Banyak lagu Anda yang tetap relevan hingga saat ini. Bagaimana resep membuatnya?

Ada yang inspirasinya lewat mimpi. Ada juga catatan harian. Ada juga kaya wawancara gini, hahaha...

Ada yang menilai, Iwan Fals sudah tidak setajam dulu?

Kamu pergi saja ke pasar. Masih ada tidak lagu-lagu saya? Saya tidak diam. Saya masih nyanyi. Pergi saja ke pasar. Di jempol (gadget) kamu masih ada tidak lagu saya. Itu di Youtube, kamu cari saja. Tinggal kamu mau atau tidak dengerkan lagu saya. Jangan salahkan saya dong!

Kecuali, kalau di pasar sudah tidak ada lagu saya. Coba lihat di lapak-lapak penjual bajakan, masih banyak lagu-lagu saya dijual. Terus, bagaimana saya dikatakan tidak 'bersuara'?

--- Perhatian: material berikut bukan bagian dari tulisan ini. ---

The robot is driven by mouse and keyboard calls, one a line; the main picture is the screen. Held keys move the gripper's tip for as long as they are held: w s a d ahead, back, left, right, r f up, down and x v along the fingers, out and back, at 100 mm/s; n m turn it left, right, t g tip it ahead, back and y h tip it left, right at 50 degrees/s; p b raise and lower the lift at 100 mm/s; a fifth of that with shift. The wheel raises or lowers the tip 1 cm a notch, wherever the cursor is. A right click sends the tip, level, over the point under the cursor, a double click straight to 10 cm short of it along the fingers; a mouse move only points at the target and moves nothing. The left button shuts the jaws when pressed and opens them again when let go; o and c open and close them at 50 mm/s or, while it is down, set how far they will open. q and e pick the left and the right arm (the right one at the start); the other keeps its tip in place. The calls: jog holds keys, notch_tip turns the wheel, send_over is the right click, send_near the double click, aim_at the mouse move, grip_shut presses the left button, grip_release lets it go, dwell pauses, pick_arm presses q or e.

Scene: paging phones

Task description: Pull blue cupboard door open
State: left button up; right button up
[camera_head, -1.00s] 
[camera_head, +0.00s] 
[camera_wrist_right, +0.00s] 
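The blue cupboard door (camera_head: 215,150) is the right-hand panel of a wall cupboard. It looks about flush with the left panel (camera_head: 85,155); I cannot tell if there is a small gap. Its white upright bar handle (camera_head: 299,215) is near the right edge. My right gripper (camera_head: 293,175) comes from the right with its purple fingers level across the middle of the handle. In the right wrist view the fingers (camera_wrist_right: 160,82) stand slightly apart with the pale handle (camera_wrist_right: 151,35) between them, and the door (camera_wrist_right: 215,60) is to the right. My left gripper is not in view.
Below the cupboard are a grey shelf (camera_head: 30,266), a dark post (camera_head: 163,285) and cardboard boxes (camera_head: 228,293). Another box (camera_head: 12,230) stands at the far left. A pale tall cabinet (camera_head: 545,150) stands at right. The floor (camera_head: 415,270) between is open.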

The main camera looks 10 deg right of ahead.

Tapi, biarkan saja orang mau bicara apa. Tapi, itulah jawaban saya. Lagu-lagu saya masih diputar kok. Saya masih diterima, masih diminta main. Artinya apa, masih ada yang dengar. Kenapa ada yang mau dengar? Kan bukan urusan saya. Mungkin ada sesuatu yang buat dia relevan. Dan saya tidak bisa mencampuri urusan orang.

Anda bermusik sekian puluh tahun. Apa yang belum Anda capai?

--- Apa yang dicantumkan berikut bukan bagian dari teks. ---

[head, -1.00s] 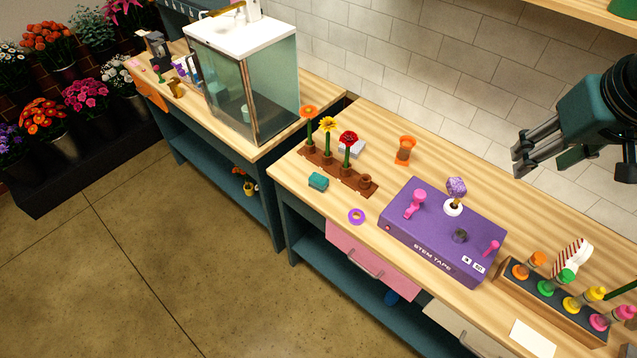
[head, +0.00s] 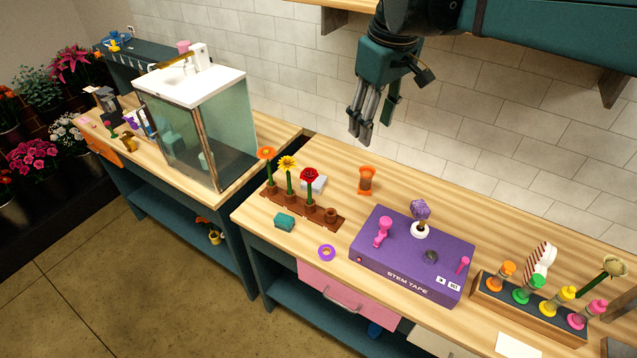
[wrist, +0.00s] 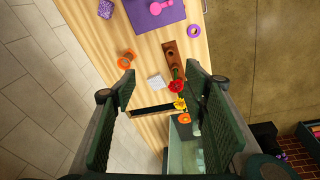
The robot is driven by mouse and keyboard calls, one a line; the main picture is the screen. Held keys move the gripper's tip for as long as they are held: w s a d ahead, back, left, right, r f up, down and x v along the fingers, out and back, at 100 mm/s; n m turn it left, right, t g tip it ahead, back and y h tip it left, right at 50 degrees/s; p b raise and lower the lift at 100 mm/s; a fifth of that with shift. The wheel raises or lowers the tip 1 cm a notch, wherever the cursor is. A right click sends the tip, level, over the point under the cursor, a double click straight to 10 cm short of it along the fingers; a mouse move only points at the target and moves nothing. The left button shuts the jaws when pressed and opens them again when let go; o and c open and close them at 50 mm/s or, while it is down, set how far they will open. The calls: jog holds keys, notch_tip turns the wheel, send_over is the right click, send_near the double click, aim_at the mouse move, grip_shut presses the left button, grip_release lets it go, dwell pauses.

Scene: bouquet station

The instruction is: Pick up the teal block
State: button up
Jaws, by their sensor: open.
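The teal block (head: 285,221) lies on the wooden counter near its front edge, in front of the brown flower holder. In the wrist view I cannot make the block out; my fingers may hide it. My gripper (head: 360,134) hangs high in the head view, against the tiled wall, well above and behind the counter. It is empty and apart from the block, which lies lower and to the left. In the wrist view my gripper (wrist: 160,95) has its two fingers wide apart, with counter and flowers far below between them.
The brown holder (head: 318,215) carries orange, yellow and red flowers just behind the block. A purple tape ring (head: 327,246), a purple STEM TAPE box (head: 400,268) and an orange hourglass-shaped object (head: 366,181) stand to the right. A glass tank (head: 235,125) stands left. A shelf hangs above.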

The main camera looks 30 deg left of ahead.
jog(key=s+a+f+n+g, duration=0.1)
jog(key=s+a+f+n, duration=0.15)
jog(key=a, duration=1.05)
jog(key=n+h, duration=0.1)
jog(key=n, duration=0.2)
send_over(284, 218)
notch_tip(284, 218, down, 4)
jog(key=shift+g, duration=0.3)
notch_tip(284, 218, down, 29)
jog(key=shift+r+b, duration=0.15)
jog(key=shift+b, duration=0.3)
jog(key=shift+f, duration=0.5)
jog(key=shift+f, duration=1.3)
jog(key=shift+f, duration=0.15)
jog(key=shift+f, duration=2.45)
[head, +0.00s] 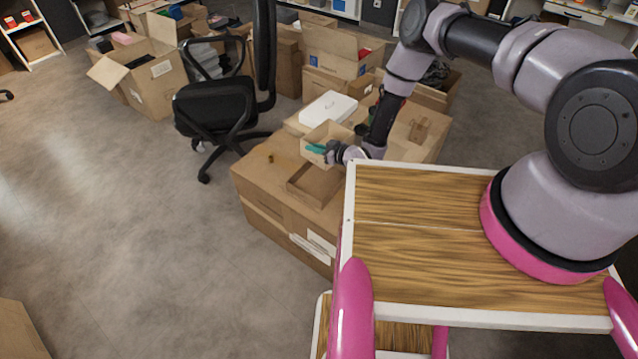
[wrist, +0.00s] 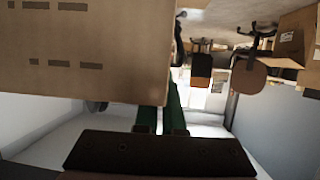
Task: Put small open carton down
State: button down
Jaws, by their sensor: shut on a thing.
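The small open carton (head: 325,133) is a light-brown box with its open side showing. It appears just above the large closed cartons in the head view. My gripper (head: 316,148), with teal fingers, is shut on its near side. In the wrist view the carton's brown wall (wrist: 85,65) with dark slots fills the upper left, and the green fingers (wrist: 163,112) reach up to its edge. I cannot tell whether the carton's bottom touches anything.
A shallow open tray-like carton (head: 315,186) lies on the large cartons (head: 262,180) in front. A small brown object (head: 270,158) stands left of it, and a white box (head: 328,107) lies behind. A black office chair (head: 220,105) is at the left. Bare cardboard shows around the tray.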

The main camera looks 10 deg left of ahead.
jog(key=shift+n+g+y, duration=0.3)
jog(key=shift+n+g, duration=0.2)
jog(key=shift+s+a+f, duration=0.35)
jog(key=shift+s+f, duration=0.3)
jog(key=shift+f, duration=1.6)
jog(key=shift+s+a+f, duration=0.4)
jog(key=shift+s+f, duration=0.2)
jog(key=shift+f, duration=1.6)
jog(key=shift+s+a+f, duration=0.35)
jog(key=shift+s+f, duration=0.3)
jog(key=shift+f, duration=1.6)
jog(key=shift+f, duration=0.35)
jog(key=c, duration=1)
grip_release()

Ya..., saya jaga harmoni saja. Kan terus berproses. Jaga supaya manajemen smooth. Syukur-syukur lagu saya berpengaruh buat desa, buat kecamatan, buat negara, buat dunia, buat kosmos. Saya jalani saja apa yang saya yakini.

Apa yang Anda lakukan untuk menjaga stamina?

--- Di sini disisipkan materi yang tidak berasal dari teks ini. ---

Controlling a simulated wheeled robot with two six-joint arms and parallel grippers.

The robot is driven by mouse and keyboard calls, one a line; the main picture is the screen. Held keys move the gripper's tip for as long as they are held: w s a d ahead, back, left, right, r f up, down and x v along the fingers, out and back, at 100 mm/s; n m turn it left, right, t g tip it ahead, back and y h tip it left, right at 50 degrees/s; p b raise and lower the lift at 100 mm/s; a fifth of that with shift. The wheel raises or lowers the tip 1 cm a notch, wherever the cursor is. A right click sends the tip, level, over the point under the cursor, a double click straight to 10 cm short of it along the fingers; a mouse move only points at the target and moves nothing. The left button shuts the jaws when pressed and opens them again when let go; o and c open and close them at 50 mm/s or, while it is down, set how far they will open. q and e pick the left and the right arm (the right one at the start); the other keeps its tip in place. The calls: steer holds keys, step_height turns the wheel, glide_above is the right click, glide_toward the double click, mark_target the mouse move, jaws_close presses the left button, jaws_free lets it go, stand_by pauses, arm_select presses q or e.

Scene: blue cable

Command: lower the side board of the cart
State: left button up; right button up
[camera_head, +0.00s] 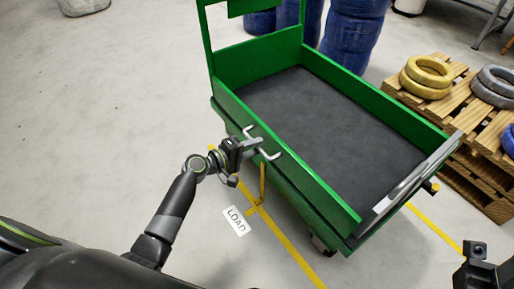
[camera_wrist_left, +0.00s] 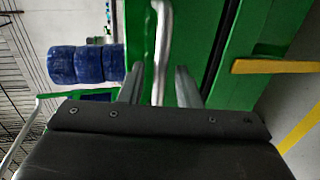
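The green cart (camera_head: 330,186) stands in the head view with its dark bed empty. Its near side board (camera_head: 290,162) is upright; it also fills much of the left wrist view (camera_wrist_left: 200,20). A silver bar handle (camera_wrist_left: 162,30) runs in front of the board. My left gripper (camera_head: 263,143) is at the board's outer face. In the left wrist view its two fingers (camera_wrist_left: 160,85) are apart, with the handle between them and gaps showing. A yellow lever (camera_head: 263,183) hangs below the board; it also shows in the left wrist view (camera_wrist_left: 270,66). My right gripper (camera_head: 482,268) is partly cut off at lower right.
Blue barrels (camera_head: 352,35) stand behind the cart. A wooden pallet (camera_head: 462,120) with yellow and grey rings is close on the right. A LOAD label (camera_head: 236,220) and yellow lines mark the floor. The floor left of the cart is clear.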

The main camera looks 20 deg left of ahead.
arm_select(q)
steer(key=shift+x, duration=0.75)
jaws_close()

Ya makan tidur, hehehe... Saya mengurangi makan daging, banyak makan buah dan sayur. Sebab badan juga tidak sekuat dulu. Dokter kadang-kadang sarankan berenang. Kalau ada rejeki mau buat kolam renang, sebab penting buat kesehatan.

Kalau seumpamanya saya sakit, kasihan tim saya. Bagaimana nanti yang masak? Bagaimana sopir? Bagaimana rumah? Bagaimana kru? Bagaimana tetangga-tetangga? Jadi ada tanggung jawab sebagai kepala rumah tangga. Banyak hal jadi tanggungjawab saya. Tapi sejauh ini, saya senang-senang saja. Apalagi teman-teman Orang Indonesia (OI) banyak kasih dukungan.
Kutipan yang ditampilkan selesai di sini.